Effect of Resonance Scattering and Impurity Correlations on the Thermodynamic and Transport Properties of Superconducting Alloys

Abstract

A model due to Anderson is used to investigate the superconducting properties of nonmagnetic alloys of simple metals with transition-metal impurities. The alloys are assumed to be very dilute. The resonance-scattering effects in the alloys are related to the width $\Gamma$ of the bound $d$ state on each impurity, and the physical limit $\Gamma \gg k{T}_c$ is chosen. Here $T_c$ is the superconducting critical temperature of the alloy. The impurity correlations are dependent on the Coulomb interaction $U$ between $d$ electrons on opposite spin, and are included in the superconducting problem by a self-consistent Hamiltonian due to Ratto and Blandin. The order parameter, the electronic density of states $N\left(\omega \right)$, and the specific heat are calculated for the superconducting state of the alloys at temperatures $T$ such that $0\lesssim T\ll T_c$. It is found that $N\left(\omega \right)\sim {(\omega -{\omega }_G)}^{\frac{1}{2}}$ close to the gap edge ${\omega }_G$, and that $U$ has a strong effect on the thermodynamic properties of the alloys in this temperature range.

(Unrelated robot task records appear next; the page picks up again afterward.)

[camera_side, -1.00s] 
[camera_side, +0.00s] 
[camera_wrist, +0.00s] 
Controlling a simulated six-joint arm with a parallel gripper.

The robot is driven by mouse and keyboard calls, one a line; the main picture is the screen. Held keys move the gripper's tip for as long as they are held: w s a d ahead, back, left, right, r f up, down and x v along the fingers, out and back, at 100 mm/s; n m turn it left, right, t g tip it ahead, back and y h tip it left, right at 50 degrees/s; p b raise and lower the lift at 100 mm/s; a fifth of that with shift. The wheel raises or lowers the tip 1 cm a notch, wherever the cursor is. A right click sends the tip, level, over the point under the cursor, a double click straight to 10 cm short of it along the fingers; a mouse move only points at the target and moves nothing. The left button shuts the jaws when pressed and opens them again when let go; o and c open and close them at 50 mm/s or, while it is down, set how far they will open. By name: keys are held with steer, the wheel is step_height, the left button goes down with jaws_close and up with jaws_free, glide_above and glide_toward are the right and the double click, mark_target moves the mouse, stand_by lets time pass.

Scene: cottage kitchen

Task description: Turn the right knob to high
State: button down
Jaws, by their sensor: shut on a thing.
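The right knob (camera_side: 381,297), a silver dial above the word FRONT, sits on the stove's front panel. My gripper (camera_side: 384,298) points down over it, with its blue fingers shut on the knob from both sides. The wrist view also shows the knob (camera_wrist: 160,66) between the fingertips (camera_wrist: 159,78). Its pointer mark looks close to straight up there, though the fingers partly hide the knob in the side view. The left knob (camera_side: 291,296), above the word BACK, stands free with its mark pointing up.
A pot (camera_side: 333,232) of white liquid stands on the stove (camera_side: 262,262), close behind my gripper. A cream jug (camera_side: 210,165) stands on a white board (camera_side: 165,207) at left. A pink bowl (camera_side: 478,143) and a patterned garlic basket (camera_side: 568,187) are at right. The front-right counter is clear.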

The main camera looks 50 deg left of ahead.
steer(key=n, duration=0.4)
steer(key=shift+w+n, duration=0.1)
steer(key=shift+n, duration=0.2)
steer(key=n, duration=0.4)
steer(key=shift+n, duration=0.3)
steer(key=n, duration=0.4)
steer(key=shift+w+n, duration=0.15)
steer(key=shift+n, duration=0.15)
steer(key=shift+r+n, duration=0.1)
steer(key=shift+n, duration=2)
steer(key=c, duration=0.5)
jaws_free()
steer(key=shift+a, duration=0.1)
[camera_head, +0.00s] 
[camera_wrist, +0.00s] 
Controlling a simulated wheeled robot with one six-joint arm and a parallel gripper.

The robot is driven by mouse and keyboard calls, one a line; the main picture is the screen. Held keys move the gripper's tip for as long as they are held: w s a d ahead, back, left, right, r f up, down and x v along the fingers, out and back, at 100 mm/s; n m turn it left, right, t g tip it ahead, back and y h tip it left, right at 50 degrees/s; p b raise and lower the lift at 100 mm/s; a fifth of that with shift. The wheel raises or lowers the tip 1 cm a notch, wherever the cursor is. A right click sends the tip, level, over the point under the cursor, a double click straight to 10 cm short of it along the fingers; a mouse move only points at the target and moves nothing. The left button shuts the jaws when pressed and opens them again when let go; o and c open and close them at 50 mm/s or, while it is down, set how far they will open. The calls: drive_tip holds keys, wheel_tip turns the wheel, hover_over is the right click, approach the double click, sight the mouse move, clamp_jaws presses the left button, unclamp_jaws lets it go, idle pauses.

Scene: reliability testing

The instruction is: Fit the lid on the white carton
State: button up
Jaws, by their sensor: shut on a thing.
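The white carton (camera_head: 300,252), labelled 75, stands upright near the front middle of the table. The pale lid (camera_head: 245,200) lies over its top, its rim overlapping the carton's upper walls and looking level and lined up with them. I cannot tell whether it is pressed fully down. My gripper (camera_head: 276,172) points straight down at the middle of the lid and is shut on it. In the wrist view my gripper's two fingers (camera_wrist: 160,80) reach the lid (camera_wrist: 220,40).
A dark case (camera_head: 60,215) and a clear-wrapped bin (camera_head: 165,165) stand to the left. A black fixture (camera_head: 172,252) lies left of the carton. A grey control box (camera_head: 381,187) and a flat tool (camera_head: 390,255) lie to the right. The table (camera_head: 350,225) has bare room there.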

The thermodynamic properties are also investigated in the temperature range $0\ll T\lesssim T_c$. It is found that they depend on the impurity correlations only through $T_c$. However, the transport properties of the alloys are strongly $U$-dependent for these temperatures, in particular the Josephson current. Finally, the relation to the Kondo effect is discussed and the results of the paper are considered in the light of experiment.